── SUPPLIED RECORDS ──
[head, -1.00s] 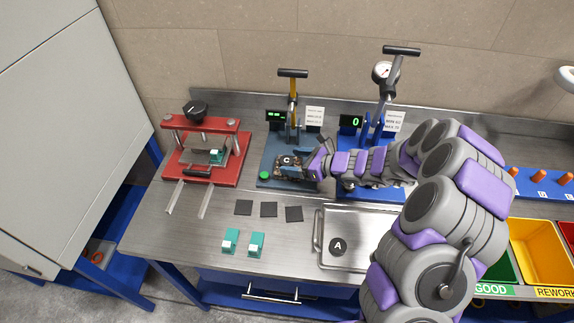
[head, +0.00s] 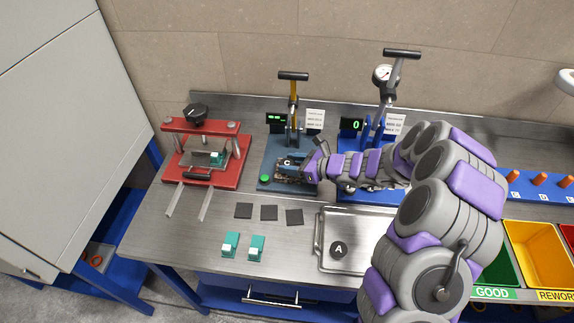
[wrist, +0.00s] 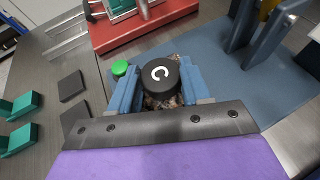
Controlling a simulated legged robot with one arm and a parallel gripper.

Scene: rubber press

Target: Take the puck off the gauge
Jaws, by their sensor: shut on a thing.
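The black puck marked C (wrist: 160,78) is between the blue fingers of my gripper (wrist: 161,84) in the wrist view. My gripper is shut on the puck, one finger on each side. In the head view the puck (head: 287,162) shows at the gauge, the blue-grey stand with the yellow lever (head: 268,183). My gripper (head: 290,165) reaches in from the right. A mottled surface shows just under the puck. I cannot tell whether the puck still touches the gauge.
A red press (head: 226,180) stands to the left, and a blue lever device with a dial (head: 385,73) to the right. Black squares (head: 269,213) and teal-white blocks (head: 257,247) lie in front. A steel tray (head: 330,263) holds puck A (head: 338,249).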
───
── SUPPLIED RECORDS ──
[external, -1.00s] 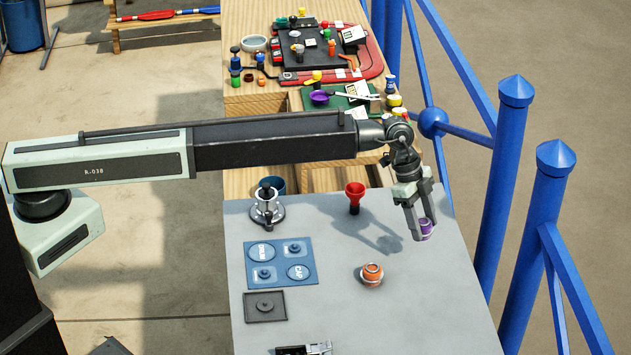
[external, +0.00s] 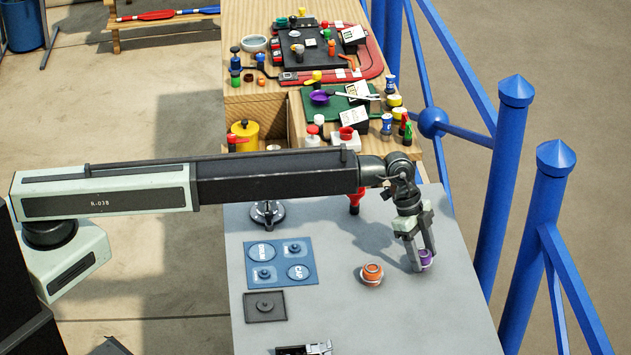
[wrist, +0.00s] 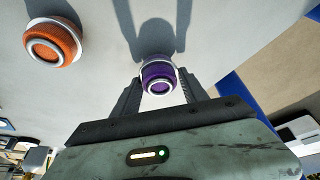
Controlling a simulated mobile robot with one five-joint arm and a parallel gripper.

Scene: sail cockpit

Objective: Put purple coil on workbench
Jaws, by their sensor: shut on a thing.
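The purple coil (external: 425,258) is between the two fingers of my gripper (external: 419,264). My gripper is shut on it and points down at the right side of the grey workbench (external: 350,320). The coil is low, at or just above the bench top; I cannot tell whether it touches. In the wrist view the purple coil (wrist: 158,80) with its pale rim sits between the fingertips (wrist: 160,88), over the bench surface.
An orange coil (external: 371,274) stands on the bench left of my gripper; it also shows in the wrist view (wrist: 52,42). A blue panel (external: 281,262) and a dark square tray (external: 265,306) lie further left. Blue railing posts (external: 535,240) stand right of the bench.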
───
── SUPPLIED RECORDS ──
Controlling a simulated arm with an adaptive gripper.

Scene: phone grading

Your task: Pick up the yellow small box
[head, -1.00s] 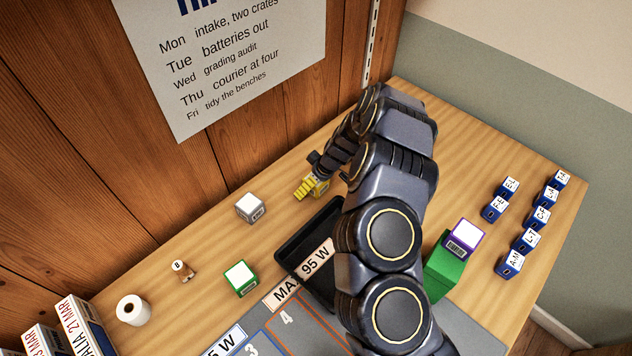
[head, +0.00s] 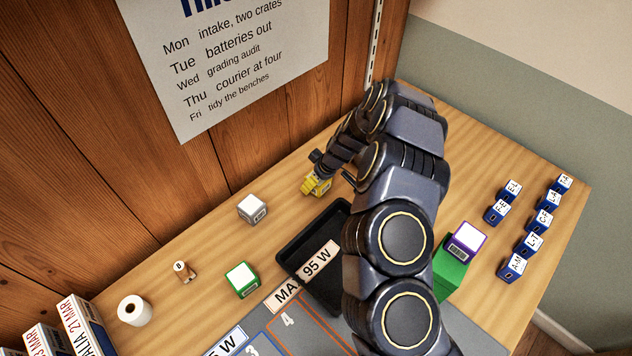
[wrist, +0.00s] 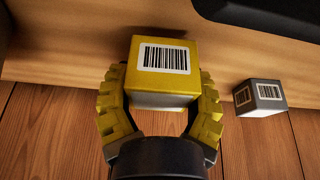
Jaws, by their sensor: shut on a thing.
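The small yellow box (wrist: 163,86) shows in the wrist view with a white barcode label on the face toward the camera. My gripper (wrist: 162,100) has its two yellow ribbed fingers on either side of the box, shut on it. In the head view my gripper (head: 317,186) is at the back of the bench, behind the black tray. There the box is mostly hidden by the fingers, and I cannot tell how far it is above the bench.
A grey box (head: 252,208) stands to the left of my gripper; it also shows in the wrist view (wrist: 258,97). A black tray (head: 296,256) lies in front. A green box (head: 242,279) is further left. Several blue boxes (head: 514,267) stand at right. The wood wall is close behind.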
───
Each line that holds the word "robot" should be extracted from the records.

Controlling a simulated legged robot with one arm and a parallel gripper.
Controlling a simulated mobile robot with one five-joint arm and a parallel gripper.

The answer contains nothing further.